Il y a bien Nicolas Ly, pour qui j’ai réalisé mon premier clip. Je lui ai fait faire un tas de choses délirantes. Je l’ai fait monter dans une mine d’amiante en Corse sous 45 degrés, je l’ai accroché avec des sangles sur les branches d’un hélicoptère, mis au bord d’une falaise ligoté à une chaise… C’est la seule personne avec qui je peux le faire, car il est réceptif.

Si tu devais choisir un de tes clips qui pour te représenter, lequel choisirait-tu ?

Midnight Zone

de Nicolas Ly, car c’est le premier où j’ai eu un peu de budget. Le CNC nous avait soutenus, et cela nous a permis d’aller au plus près de ce que l’on souhaitait. Avec du recul, il est presque indigeste, car il y a beaucoup de choses assemblées. C’est l’histoire d’un blackout causé par un trip hallucinatoire, ça pose le décor.

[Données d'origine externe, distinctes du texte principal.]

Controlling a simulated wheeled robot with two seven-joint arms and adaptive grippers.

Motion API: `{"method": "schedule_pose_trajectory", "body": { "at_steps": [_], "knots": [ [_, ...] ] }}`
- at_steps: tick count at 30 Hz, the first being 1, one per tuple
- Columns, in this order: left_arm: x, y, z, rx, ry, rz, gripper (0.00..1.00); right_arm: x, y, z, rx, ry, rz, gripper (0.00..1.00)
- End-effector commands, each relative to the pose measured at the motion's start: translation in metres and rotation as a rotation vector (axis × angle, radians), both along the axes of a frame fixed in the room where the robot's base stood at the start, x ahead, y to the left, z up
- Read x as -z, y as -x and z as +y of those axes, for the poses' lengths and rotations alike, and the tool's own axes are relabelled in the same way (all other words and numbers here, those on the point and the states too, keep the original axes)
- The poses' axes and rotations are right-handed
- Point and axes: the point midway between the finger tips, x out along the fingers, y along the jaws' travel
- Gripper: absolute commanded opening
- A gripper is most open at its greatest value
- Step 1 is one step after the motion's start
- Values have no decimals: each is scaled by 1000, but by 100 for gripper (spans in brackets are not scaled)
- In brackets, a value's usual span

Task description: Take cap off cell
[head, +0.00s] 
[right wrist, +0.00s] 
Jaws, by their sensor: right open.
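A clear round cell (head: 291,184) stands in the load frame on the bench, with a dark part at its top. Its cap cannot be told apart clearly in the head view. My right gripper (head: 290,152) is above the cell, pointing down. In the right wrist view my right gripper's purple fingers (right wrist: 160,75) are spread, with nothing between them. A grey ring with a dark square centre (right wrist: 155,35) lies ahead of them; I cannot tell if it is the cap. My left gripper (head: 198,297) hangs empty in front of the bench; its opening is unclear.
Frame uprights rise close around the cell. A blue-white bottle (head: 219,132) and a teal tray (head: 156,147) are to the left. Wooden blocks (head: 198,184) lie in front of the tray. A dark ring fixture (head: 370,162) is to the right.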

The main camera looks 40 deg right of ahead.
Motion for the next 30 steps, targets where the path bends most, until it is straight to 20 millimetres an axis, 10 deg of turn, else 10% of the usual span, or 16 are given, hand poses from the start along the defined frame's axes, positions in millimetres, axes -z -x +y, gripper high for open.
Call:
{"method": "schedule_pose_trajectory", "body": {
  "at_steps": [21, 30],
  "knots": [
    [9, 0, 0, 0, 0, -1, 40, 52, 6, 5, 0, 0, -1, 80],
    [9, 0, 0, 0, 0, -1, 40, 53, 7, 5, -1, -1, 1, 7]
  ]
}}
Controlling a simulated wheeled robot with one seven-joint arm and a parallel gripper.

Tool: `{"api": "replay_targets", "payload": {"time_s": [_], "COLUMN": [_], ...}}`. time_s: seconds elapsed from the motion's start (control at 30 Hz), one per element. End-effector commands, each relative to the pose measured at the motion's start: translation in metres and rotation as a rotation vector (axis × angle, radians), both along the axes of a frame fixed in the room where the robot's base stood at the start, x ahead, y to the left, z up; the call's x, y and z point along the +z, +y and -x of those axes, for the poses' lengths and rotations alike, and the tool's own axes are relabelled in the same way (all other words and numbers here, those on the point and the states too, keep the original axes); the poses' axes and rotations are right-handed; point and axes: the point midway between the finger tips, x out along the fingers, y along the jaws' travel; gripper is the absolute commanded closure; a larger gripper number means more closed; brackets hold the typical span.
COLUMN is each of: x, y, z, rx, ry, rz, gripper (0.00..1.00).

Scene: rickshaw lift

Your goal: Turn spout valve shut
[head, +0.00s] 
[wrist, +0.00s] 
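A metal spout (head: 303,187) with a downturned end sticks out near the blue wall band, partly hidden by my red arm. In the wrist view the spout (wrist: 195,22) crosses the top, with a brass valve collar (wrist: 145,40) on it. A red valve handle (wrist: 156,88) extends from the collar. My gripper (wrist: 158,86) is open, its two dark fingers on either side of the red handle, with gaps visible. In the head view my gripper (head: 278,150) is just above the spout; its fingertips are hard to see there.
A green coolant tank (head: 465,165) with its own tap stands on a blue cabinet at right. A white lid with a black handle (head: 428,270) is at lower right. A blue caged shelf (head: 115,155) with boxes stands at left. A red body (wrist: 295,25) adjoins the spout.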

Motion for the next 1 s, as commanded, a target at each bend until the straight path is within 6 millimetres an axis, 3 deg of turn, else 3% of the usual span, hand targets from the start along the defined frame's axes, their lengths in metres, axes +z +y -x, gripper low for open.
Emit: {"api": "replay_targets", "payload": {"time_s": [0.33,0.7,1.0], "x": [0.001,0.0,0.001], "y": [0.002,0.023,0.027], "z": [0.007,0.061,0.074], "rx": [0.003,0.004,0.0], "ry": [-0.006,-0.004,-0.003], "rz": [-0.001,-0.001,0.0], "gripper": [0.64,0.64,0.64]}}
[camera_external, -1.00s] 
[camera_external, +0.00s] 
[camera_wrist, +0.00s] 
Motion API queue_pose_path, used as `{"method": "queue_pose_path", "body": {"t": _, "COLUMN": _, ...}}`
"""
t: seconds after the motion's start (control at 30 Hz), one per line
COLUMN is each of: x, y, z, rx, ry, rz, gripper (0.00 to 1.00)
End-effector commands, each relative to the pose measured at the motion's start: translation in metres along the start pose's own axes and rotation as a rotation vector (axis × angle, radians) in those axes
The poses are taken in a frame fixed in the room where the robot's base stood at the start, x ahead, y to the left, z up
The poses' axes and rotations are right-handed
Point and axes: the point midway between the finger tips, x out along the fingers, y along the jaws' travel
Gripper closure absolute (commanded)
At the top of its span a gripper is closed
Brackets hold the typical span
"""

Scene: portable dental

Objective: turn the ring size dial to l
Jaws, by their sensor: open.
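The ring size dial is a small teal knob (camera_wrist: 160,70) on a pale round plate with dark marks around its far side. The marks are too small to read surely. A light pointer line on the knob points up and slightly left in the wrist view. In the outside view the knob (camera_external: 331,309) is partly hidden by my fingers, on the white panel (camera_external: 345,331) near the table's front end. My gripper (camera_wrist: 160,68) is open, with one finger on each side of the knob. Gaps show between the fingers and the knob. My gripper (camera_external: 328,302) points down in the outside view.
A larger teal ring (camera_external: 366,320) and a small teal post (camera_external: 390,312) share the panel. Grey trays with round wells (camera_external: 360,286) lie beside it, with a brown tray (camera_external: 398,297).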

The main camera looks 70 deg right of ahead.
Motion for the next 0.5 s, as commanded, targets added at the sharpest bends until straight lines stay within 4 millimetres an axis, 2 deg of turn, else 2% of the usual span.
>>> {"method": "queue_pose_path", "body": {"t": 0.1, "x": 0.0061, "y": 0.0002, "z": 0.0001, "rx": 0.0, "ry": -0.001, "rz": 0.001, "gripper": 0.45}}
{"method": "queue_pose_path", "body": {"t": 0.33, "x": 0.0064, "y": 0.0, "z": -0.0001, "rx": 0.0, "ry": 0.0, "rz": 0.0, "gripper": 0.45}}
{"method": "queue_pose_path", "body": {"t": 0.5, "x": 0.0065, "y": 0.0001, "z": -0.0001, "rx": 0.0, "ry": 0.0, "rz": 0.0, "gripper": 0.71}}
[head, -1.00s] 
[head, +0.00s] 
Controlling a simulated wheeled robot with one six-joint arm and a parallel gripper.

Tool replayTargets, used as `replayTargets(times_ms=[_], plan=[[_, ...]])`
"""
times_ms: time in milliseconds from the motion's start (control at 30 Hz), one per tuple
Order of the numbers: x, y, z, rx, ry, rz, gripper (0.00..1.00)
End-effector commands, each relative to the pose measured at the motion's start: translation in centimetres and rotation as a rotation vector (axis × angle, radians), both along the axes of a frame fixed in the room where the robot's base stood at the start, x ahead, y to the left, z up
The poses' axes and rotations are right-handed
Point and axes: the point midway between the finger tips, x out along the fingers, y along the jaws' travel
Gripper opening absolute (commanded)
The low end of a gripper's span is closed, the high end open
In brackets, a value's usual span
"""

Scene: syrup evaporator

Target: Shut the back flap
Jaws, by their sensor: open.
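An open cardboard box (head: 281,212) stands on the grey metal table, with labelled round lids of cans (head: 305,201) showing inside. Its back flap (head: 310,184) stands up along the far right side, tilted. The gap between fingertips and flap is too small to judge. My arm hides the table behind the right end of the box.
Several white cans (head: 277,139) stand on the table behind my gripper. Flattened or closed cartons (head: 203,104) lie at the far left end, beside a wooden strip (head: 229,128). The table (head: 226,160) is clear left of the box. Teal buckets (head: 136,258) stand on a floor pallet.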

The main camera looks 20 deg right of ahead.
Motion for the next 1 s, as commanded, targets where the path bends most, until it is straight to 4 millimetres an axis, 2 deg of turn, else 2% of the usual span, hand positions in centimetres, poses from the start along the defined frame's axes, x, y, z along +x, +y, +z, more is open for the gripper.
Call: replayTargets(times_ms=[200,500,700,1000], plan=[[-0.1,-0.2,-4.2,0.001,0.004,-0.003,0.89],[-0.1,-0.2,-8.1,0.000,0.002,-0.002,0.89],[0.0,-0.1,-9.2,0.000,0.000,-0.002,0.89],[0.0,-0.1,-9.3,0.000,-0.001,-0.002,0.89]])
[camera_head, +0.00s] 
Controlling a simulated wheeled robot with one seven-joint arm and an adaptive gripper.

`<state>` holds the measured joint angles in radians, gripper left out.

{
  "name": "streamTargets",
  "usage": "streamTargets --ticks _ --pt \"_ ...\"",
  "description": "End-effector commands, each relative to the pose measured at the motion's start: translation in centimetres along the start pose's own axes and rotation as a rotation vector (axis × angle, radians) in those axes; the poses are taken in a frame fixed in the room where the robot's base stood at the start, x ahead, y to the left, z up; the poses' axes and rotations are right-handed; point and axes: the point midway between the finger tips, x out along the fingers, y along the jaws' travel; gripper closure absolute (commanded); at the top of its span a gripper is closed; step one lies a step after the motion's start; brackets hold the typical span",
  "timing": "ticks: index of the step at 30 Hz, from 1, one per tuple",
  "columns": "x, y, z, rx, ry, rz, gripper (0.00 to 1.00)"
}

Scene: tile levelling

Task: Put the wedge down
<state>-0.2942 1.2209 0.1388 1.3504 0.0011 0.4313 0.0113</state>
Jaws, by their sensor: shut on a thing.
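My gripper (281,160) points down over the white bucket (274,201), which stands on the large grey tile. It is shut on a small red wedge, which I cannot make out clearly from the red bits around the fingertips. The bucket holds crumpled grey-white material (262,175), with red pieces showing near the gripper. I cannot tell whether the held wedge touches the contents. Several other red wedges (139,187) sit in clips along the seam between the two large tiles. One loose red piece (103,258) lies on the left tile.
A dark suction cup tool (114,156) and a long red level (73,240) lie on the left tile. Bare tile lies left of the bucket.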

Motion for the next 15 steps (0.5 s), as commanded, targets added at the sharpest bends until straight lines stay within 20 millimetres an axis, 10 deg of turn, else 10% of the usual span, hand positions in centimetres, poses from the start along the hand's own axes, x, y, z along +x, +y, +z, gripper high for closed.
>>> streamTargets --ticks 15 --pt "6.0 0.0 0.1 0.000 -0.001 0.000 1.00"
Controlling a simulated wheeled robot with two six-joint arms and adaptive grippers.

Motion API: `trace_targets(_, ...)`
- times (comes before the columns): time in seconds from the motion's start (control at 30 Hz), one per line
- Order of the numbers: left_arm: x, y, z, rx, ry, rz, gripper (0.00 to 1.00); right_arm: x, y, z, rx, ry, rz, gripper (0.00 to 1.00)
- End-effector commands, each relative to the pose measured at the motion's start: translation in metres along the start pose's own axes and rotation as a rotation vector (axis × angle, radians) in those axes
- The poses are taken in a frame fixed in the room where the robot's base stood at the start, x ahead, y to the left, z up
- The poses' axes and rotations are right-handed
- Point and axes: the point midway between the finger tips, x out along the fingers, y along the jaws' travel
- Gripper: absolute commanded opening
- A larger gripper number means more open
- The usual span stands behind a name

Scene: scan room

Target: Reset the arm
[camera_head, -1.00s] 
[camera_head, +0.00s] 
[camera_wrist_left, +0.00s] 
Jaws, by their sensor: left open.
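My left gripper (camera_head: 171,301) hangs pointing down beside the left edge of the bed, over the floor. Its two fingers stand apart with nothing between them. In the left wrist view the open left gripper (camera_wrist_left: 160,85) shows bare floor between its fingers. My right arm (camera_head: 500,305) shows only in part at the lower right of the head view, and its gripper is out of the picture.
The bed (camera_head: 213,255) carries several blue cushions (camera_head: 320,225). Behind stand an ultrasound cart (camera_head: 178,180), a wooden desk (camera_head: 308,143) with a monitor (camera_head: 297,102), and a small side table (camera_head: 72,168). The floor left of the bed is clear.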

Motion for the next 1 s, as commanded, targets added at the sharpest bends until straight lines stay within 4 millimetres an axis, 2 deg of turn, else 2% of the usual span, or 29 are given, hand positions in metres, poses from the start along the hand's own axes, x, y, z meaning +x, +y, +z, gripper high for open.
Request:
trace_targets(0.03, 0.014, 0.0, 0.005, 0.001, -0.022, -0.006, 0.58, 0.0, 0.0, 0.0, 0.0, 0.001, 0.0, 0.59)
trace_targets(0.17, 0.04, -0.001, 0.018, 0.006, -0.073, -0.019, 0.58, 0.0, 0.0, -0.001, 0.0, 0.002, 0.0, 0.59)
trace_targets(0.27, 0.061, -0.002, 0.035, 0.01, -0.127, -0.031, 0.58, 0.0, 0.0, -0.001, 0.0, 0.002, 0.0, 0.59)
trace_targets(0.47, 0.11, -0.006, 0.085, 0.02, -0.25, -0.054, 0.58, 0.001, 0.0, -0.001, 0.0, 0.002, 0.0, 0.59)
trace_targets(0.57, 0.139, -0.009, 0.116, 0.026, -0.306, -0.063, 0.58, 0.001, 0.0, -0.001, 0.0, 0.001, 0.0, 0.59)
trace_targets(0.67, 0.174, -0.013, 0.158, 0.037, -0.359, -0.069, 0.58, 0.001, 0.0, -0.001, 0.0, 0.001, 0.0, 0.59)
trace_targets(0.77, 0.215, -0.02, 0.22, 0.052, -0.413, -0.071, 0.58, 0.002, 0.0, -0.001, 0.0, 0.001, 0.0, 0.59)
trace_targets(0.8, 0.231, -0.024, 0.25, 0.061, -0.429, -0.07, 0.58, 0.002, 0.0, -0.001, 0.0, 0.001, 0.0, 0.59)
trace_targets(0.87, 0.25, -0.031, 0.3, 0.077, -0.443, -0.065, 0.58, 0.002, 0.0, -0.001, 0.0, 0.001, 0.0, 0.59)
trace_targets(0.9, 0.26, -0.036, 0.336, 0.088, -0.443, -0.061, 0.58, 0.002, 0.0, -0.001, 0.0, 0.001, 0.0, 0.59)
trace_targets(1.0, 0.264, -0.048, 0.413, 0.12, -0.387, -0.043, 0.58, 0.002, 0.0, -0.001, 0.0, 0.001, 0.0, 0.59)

La collaboration de tes rêves ?

Je dirais avec l’artiste Björk, celle des clips réalisés par Gondry.

© Elisa Baudoin

© Elisa Baudoin

Et ton clip favori ?

Celui de Lady (Hear Me Tonight) du groupe de French touch Modjo. C’est un clip qui ne correspond absolument pas à mon univers et pourtant je suis complètement sous le charme. Il suit trois adolescents, au rythme de leurs bêtises, qui partent en road trip. Ce côté teenager des années 1990, très spontané, avec une caméra épaule insuffle de la nostalgie et m’emporte à leurs côtés. Sinon, je reste toujours accro aux nanars italiens, ceux de Dario Argento ou de Mario Bava comme Six femmes pour l’assassin. Au fond de moi réside cet attrait pour l’étrange, l’expérimental.

Des futurs projets ?

Oui, j’écris actuellement un court-métrage axé sur les émotions, la complexité de la pensée humaine et du cerveau humain. Je suis en ce moment dans l’élaboration du scénario. J’ai planté la graine et j’attends qu’elle grandisse. Ce que j’aime dans le cinéma, c’est partir de quelque chose de plausible pour le faire évoluer dans l’absurde. C’est ce que je veux retranscrire dans mon travail, dans mes photographies et mes clips. Je cherche à ce que cela puisse toucher tout un chacun.